### EXTRACTED RECORDS:

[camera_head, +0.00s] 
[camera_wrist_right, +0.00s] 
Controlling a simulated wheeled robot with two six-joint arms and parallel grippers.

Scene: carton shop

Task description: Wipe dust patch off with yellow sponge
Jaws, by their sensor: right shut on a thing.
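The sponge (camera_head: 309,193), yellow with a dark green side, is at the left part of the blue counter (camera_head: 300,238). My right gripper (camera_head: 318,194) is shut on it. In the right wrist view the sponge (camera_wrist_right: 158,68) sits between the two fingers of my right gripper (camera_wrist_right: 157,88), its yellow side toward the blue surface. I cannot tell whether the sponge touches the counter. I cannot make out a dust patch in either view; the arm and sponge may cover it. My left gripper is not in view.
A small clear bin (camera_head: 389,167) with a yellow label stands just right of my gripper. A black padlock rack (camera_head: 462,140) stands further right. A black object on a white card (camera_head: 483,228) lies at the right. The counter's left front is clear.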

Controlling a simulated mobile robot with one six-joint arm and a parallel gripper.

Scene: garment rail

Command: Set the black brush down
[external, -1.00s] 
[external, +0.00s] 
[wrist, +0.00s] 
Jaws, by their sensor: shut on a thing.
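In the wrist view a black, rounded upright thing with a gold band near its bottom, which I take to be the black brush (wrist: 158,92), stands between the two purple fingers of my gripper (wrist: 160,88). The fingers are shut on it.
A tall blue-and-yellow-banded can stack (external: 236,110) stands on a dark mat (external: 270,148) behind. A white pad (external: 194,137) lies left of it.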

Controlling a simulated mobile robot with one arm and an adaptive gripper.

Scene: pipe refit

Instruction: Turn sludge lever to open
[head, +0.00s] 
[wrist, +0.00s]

### DESCRIPTION OF THE TASK:
Copy verbatim the line that contains "Jaws, by their sensor: shut on a thing.", the line that contains "Scene: pipe refit", and all lines between them.

### TASK RESPONSE:
Jaws, by their sensor: shut on a thing.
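In the wrist view a black, rounded upright thing with a gold band near its bottom, which I take to be the black brush (wrist: 158,92), stands between the two purple fingers of my gripper (wrist: 160,88). The fingers are shut on it.
A tall blue-and-yellow-banded can stack (external: 236,110) stands on a dark mat (external: 270,148) behind. A white pad (external: 194,137) lies left of it.

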Controlling a simulated mobile robot with one arm and an adaptive gripper.

Scene: pipe refit

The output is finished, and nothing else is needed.